**Task prompt:**
Extract, verbatim, all lines starting at the one containing "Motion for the" and ending with the final line of the listing, and no others.
>>>>
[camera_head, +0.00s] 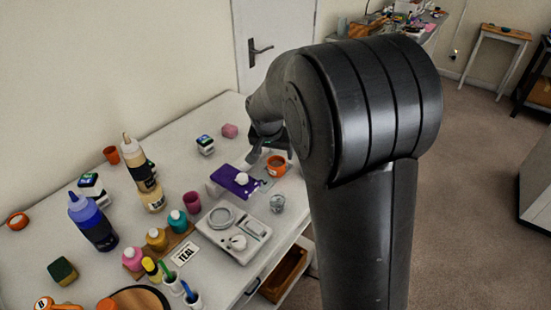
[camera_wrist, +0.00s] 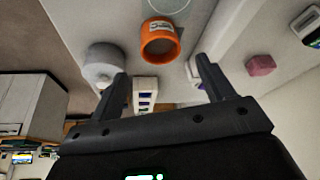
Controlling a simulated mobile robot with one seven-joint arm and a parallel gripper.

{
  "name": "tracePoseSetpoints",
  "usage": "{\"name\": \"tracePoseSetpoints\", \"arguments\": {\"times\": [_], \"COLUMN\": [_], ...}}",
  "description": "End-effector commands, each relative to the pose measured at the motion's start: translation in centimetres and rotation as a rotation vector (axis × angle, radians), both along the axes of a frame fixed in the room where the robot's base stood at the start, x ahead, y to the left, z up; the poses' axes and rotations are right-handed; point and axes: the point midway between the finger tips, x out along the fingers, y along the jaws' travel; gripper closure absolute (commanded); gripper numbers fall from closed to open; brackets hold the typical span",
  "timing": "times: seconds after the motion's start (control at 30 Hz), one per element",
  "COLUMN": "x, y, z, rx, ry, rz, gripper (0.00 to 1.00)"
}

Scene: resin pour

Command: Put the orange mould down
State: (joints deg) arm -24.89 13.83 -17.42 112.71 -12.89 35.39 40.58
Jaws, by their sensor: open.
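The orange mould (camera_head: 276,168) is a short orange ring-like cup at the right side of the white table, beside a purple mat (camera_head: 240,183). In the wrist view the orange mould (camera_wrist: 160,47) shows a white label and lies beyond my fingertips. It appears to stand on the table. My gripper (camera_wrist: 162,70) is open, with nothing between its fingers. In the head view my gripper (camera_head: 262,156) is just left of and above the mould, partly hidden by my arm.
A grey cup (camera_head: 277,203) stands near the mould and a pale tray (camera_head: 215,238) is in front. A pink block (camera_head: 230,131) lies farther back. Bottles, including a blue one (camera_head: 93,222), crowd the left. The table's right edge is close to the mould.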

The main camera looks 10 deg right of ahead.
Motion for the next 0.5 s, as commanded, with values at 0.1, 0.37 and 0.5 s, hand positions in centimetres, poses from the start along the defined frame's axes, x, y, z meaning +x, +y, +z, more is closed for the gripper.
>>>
<<<<
**Solution for this problem:**
Motion for the next 0.5 s, as commanded, with values at 0.1, 0.37 and 0.5 s, hand positions in centimetres, poses from the start along the defined frame's axes, x, y, z meaning +x, +y, +z, more is closed for the gripper.
>>>

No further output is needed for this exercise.